Sending Apache Access Logs to Logs Data platform

Get to know what is happening on your websites in real time.

Last updated 27th July, 2020

Objective

Apache access logs are very valuable. They show the activity of your visitors, the page delivery time, the code results, the user agent that accessed your websites, etc. Logs Data Platform helps you to fully analyze this key information.

The default Apache log line looks like this:

51.255.160.250 - - [23/Jan/2016:19:33:03 +0100] "GET / HTTP/1.1" 200 14211 "-" "Mozilla/5.0 (Windows; U; Windows NT 5.0; en-US; rv:1.7.12) Gecko/20050915 Firefox/1.0.7"

This line already gives a lot of information but it can be difficult to extract really useful data from plain text logs. You might know that there is already lot of ways to export your Apache logs: logstash, beats, graylog-collector, syslog-ng, rsyslog, gelf apache module. But as we still have a lot to explore in the Logs Data Platform, let's start with something simple.
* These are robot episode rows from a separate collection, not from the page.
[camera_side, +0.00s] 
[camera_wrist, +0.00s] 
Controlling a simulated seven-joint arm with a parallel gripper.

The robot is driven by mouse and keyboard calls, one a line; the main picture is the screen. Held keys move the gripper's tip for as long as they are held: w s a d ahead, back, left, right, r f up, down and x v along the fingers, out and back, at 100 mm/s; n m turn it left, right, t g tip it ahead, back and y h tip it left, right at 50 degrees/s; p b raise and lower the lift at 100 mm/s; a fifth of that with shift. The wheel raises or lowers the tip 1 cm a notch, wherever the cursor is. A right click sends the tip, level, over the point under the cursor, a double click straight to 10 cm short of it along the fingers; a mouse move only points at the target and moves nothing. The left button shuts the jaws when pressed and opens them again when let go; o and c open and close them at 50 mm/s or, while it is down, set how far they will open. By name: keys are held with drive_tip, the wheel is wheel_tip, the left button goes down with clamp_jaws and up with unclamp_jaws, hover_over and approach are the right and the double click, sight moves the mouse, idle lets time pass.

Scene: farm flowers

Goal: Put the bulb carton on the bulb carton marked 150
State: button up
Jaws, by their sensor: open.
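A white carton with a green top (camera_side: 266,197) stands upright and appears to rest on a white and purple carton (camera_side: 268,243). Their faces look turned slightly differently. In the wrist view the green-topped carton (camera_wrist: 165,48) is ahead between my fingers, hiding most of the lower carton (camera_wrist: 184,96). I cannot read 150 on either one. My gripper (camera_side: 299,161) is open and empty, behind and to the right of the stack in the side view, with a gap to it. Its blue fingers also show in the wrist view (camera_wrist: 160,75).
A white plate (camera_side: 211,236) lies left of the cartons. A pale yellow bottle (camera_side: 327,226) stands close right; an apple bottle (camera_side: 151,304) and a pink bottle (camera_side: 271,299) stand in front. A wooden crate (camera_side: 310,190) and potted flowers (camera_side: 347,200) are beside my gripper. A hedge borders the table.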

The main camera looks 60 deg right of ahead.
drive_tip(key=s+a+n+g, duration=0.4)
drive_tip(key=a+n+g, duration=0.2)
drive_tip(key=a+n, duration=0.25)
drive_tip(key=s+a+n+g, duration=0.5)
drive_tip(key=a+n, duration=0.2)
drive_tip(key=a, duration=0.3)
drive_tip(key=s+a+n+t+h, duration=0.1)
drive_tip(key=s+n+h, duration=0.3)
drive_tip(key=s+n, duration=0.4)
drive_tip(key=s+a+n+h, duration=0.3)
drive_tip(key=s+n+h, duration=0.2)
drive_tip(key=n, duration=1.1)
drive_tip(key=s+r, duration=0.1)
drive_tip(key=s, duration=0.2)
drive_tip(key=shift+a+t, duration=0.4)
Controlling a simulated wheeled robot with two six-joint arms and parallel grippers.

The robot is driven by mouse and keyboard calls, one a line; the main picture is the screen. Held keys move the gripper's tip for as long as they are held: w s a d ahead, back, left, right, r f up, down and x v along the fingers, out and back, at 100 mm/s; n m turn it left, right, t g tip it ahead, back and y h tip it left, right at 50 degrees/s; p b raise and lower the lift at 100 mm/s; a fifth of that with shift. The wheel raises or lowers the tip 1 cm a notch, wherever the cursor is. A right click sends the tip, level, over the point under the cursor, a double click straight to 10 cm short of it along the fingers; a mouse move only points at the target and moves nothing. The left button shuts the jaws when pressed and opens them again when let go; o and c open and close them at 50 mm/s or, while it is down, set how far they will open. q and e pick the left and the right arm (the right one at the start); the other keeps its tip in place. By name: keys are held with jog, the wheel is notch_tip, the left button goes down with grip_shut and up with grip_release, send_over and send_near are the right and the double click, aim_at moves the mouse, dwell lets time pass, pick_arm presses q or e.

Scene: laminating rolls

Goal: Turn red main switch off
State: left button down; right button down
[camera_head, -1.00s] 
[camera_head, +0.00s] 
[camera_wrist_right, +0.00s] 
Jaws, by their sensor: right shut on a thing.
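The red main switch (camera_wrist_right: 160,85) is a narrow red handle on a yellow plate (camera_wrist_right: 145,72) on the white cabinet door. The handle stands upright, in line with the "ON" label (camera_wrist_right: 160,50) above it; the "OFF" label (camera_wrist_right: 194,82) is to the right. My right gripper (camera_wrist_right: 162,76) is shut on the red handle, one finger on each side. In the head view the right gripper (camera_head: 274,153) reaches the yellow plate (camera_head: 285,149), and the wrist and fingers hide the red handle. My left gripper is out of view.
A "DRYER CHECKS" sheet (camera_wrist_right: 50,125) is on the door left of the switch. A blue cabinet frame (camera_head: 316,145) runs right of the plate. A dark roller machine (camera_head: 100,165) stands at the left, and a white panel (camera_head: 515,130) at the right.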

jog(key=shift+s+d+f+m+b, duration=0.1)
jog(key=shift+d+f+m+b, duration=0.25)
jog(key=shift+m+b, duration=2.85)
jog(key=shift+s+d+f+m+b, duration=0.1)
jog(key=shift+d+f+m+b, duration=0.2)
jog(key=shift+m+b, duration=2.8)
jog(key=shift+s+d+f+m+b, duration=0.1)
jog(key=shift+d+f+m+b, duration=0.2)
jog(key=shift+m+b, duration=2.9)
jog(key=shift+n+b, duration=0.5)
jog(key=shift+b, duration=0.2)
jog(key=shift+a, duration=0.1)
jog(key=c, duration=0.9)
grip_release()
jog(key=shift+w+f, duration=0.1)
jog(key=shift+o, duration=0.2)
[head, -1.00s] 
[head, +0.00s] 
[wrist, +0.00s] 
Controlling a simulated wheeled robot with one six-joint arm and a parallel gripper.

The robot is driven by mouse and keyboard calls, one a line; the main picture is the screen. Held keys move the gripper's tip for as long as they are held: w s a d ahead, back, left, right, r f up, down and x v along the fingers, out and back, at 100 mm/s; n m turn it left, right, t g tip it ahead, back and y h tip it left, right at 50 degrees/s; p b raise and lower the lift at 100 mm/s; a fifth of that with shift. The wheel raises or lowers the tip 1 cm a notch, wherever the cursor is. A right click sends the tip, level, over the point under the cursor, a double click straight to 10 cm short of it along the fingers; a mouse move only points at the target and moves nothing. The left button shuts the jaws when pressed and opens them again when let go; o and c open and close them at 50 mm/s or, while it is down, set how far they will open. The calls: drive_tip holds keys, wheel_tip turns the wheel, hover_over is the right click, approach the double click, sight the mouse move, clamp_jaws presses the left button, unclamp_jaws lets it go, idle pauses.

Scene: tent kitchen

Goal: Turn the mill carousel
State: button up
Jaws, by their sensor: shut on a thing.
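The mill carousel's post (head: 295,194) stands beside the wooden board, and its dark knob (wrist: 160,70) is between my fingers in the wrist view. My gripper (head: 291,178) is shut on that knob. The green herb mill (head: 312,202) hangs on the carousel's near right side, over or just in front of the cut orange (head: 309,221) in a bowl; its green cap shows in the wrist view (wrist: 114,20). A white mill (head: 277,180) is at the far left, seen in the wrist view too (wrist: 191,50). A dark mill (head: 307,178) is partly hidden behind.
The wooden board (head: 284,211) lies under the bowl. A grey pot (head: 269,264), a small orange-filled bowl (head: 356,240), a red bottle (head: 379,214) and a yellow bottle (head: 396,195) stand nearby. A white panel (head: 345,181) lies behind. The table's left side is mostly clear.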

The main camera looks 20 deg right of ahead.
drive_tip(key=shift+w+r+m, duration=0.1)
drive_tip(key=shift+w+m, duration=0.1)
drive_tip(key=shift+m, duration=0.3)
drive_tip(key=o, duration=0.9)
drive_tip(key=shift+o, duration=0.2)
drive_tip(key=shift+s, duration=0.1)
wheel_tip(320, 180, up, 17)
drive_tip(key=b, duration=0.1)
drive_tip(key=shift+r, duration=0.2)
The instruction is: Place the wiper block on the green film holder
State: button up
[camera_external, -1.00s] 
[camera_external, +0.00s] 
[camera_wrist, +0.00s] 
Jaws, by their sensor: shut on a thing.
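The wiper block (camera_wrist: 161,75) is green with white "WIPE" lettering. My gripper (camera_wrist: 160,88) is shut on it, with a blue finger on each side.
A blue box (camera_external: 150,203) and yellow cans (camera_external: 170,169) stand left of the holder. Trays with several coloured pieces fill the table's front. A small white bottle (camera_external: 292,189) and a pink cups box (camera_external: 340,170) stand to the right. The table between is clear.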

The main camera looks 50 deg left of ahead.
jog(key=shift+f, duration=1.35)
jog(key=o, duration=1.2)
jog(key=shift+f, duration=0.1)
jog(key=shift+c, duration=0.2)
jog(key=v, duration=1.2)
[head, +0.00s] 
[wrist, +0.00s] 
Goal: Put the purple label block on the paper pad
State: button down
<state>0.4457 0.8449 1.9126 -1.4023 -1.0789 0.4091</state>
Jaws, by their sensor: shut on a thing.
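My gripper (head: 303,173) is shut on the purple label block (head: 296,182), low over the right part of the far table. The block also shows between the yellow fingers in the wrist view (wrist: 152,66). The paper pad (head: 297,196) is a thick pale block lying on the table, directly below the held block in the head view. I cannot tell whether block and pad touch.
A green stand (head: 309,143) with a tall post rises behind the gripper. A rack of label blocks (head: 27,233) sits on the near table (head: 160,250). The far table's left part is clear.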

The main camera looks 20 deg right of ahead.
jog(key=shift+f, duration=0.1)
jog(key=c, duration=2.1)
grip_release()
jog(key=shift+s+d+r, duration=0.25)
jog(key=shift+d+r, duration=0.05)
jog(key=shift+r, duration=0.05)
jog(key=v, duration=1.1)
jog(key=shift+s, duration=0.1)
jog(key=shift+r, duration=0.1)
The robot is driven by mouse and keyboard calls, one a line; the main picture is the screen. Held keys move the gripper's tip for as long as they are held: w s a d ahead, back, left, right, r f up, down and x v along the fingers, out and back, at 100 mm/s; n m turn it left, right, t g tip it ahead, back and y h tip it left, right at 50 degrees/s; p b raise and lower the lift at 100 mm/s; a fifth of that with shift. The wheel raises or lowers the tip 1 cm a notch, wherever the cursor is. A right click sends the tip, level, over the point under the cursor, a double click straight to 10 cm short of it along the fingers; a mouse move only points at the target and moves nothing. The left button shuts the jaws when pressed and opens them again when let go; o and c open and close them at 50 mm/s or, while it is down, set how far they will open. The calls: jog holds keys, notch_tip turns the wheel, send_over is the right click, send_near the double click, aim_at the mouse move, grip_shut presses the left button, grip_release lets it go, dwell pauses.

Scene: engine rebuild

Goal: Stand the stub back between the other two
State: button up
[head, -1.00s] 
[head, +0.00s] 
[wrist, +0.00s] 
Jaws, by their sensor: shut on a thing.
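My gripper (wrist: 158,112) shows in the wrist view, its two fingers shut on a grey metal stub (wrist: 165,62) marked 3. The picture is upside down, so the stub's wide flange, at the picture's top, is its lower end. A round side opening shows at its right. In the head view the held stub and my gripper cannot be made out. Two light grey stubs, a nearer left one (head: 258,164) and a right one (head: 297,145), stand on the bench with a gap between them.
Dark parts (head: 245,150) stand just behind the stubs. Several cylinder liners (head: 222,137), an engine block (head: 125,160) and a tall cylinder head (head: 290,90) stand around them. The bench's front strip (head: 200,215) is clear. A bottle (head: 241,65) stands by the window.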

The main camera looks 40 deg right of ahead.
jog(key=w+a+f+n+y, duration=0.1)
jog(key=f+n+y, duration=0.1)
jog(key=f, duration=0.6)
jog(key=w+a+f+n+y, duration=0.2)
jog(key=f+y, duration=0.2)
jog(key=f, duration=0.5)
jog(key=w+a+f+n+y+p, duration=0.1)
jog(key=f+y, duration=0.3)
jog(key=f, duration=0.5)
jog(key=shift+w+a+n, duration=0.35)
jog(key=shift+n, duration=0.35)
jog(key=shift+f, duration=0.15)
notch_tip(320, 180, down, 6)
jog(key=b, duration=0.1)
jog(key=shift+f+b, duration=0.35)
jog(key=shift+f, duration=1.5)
This guide will present you with two non-intrusive ways to send logs to the Logs Data platform:

  • ask Apache to pipe log entries directly to the platform.
  • use syslog-ng to parse and send all of your logs
  • setup filebeat with apache module

Requirements

In order to follow this guide you will need:

Instructions

Use Apache to send logs directly

The following procedure has the advantage to be set up very quickly but is NOT recommended at all in production as it can block the Apache process in the case of heavy traffic. In production, please use a non-blocking solution like the second solution in this guide, or this one: Shipping logs to Logs Data platform with Filebeat

Global Apache configuration

We will configure one virtual Host to send all of its logs to your stream, you will have to repeat this configuration to every stream in order to make it work.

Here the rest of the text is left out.